Black offers insight into the preparation and execution of a successful QA program by taking the reader from start to finish on a software project, from defining system specifications to creating bug reports to the final “report” on what went right and what went wrong during the development cycle. He also outlines clear “Checklists” or goals that can easily be incorporated into any QA project.
Black begins each chapter with key ideas relating to twelve testing concepts. The initial chapters introduce basic industry terms that are defined for the reader with a one- or two-sentence description, these terms can be found throughout the book and are readily cross-referenced with the provided glossary. The reader is then taken into a hypothetical project where the ideas discussed are fashioned into a more user-friendly discussion. Fictitious email excerpts and meeting discussions are used to elaborate on the preset ideas.

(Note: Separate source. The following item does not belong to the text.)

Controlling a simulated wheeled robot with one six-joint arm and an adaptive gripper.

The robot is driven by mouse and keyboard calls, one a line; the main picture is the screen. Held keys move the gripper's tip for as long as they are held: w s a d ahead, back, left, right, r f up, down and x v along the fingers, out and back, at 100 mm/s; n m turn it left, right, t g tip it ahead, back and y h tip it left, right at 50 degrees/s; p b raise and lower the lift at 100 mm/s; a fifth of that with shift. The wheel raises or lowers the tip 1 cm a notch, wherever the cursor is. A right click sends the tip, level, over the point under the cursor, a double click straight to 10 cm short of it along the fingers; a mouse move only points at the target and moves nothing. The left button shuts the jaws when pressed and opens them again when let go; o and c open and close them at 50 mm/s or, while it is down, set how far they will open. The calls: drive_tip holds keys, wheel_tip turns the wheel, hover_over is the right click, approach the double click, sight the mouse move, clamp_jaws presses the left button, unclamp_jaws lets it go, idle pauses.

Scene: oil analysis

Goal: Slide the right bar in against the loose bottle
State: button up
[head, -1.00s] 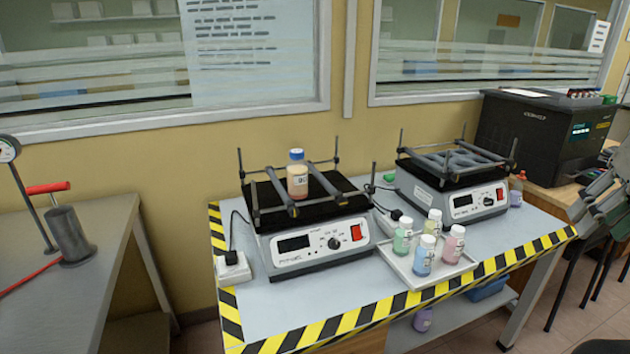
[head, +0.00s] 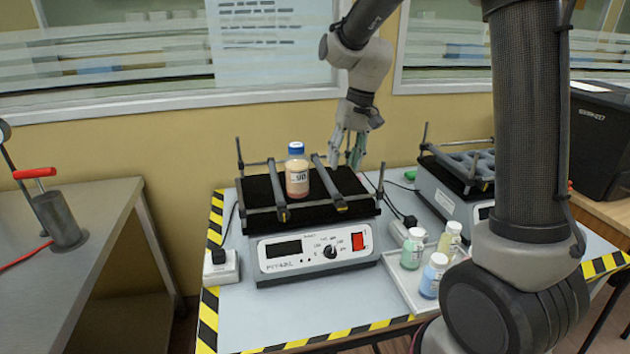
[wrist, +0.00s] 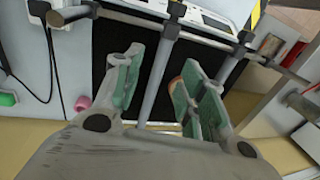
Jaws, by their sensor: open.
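The loose bottle (head: 297,172), peach with a blue cap, stands upright on the black platform of the near shaker (head: 315,250). The left bar (head: 277,190) runs close beside it. The right bar (head: 328,184) lies to its right with a visible gap. My gripper (head: 347,160) is open at the back right of the platform, near the right bar's rear end. In the wrist view, the right bar (wrist: 160,75) runs between my two green-padded fingers (wrist: 162,88). The bottle (wrist: 176,90) is mostly hidden behind one finger there.
Upright rods and cross rails frame the platform near my gripper. A tray (head: 405,285) with several small bottles stands right of the shaker. A second shaker (head: 455,190) is behind it. A white socket box (head: 221,268) sits at the left; the wall and window are behind.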

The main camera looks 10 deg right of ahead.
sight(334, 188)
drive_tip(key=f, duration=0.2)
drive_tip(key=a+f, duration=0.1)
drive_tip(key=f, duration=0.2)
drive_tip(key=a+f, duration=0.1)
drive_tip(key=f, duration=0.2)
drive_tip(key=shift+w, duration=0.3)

Black uses the remainder of the chapter to expand on the concepts in more of a micro-mode and uses his own ideas to enforce the importance of the testing concept that is being explained. Each chapter concludes with a brief synopsis of what has been discussed. The layout of the concepts are straightforward, Black has created a recipe book adaptable to any QA program.
A few books that I have read on this topic have spelled out the same concepts and ideas but in a more “institutional/learning” format. Black clearly lays out for the reader what he is going to discuss and why he will discuss it. I think the use of the checklists is key in understanding the processes being discussed. The checklists are general enough for any QA team to incorporate into its testing process.

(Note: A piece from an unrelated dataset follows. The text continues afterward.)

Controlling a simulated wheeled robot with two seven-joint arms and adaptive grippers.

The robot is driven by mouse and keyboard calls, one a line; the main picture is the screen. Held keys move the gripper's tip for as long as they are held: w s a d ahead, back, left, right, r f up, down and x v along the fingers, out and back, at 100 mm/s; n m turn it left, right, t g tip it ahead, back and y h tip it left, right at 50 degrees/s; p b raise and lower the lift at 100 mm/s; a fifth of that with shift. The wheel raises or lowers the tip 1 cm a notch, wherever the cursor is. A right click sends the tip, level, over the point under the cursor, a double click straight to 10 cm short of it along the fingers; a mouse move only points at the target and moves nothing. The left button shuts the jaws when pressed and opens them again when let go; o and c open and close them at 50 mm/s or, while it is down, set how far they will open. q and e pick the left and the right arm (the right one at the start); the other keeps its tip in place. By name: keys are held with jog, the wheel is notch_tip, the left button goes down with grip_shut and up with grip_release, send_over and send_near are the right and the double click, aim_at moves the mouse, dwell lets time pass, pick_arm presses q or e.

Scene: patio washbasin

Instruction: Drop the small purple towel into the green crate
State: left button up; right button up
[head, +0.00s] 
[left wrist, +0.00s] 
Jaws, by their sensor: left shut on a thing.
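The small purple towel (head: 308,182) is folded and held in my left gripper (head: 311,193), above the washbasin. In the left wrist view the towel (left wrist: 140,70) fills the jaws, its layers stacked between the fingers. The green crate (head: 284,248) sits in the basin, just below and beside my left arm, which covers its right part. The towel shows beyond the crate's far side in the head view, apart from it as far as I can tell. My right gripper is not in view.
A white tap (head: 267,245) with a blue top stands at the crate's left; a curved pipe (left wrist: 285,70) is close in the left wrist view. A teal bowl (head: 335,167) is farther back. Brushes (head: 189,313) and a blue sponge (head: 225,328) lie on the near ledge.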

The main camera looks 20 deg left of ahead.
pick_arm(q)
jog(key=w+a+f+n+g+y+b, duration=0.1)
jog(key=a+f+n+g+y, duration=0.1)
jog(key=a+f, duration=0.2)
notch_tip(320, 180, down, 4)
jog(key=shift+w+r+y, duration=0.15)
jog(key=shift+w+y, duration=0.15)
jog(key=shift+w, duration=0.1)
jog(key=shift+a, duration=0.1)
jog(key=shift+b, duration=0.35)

The hypothetical project, by far the highlight of the text, allows the reader to readily apply and follow along with the objectives of the processes being discussed in a real-world format. The reader is taken from the initial stages of the project to the final outcome. It was like reading an industry novel of the testing stage’s successes and failures.
Black constantly cites other sources to further expound on his ideas. I would recommend this book to testers, test managers, and even company executives, as the ideas Black discusses affect everyone involved with a large testing project. As a tester, I have seen all aspects of the ideas discussed in the book, and it is nice to know others have gone through the same struggles. This text kept me entertained and informed and will provide a good reference for current and future QA projects.